Prompt:
Pick out the lines below that include the string "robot".

Data block:
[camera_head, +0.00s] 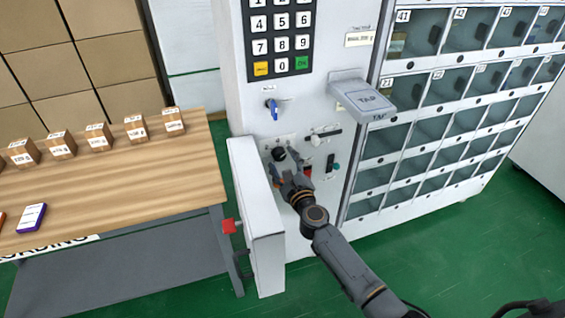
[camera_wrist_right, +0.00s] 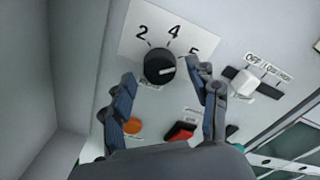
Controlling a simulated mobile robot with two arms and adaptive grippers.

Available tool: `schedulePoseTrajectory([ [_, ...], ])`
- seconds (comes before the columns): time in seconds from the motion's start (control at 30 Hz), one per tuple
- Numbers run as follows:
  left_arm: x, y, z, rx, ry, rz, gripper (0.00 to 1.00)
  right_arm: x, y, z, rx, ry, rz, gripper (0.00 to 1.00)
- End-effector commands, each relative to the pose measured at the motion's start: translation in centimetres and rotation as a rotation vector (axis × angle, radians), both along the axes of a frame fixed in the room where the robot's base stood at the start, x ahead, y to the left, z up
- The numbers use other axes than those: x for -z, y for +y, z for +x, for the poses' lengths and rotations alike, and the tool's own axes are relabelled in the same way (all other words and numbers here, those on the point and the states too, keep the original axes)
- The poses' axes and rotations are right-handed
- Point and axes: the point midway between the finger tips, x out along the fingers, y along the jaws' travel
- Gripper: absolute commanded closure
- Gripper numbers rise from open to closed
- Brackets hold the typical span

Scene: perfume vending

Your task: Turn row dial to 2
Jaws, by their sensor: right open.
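The row dial is a round black knob (camera_wrist_right: 158,66) on a white plate marked 2, 4 and a third number partly hidden by a finger. A pale mark on the knob points right, roughly toward the third number and away from the 2. In the head view the dial (camera_head: 279,153) shows on the machine's lower panel, just beyond my right gripper (camera_head: 287,168). In the wrist view my right gripper (camera_wrist_right: 165,95) is open, with one finger lower left of the knob and the other at its right. I see no clear contact. My left gripper is not in view.
An open white door (camera_head: 262,225) stands close left of my right gripper. A switch (camera_wrist_right: 243,82), an orange button (camera_wrist_right: 132,126) and a red rocker (camera_wrist_right: 181,131) sit near the dial. A blue key (camera_head: 272,108) is above it. A wooden table (camera_head: 130,185) with boxes stands left.

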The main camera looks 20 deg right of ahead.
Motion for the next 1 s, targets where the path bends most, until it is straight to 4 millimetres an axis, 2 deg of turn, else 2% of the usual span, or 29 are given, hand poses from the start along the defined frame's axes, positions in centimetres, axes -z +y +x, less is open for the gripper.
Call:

Solution for this problem:
Controlling a simulated mobile robot with two arms and adaptive grippers.
- End-effector commands, each relative to the pose measured at the motion's start: translation in centimetres and rotation as a rotation vector (axis × angle, radians), both along the axes of a frame fixed in the room where the robot's base stood at the start, x ahead, y to the left, z up

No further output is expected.